Après 13 ans de procédure, Jacques Chirac coule doctement des jours paisibles de retraité après avoir été condamné pour « détournement de fonds publics », « abus de confiance », « prise illégale d'intérêts » et « délit d'ingérence », aux frais de la République qu’il a si loyalement servie[3]. Quant à Charles Pasqua, relaxé dans l’affaire Pétrole contre nourriture[4], ses condamnations, outre les deux ans de sursis dont il a écopé en première instance dans l’affaire Hamon[5] et les dix-huit mois supplémentaires de l’affaire Annemasse[6], il a tout de même pris un an de prison ferme dans le procès de l’Angolagate[7]. La prison, pourtant, il n’ira jamais, car la Cour de justice de la République l’en a exempté en raison de  son « âge et de son passé au service de la France», et l’a relaxé en appel[8].  Finalement, c’est sur le mensonge afférent à sa déclaration de patrimoine qu’il aura le plus de soucis, puisqu’il sera condamné à 5000 € d’amende[9]. Une fortune pour un homme tel que lui.

Ni Chirac ni Pasqua, il est vrai, n’ont réellement démérité dans l’exercice de leurs fonctions, même si, avec le recul, on peut leur reprocher d’avoir définitivement implanté le Front national dans le paysage politique français en s’accaparant et donc en banalisant ses théories fumeuses sur l’immigration et la sécurité.
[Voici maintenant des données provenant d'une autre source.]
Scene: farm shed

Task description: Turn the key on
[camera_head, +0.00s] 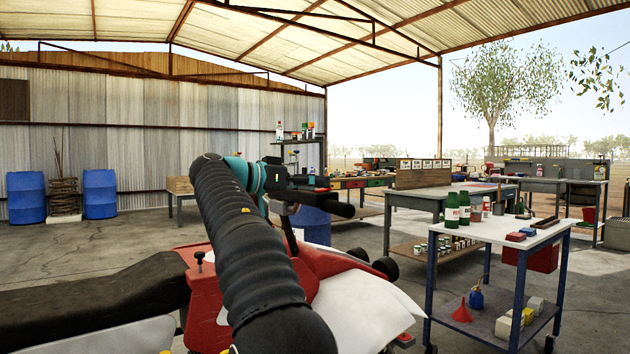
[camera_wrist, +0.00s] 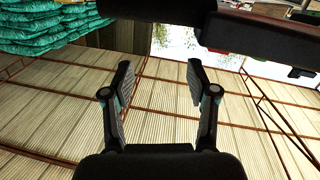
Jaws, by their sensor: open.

Mais est-ce parce qu’ils ont servi la République et l’État qu’ils ont le droit de spolier les contribuables et d’ignorer si honteusement les lois ? Il semble que l’on doive répondre par l’affirmative, et de là vient, en grande partie, la défiance du citoyen pour les politiques. "À quoi sert-il d’aller voter, puisqu’ils sont tous pareils, tous corrompus, et que de toute façon, ils n’auront jamais à répondre de leurs exactions lorsqu’ils en commettent ?" Ainsi parlait l'électeur en 2015. 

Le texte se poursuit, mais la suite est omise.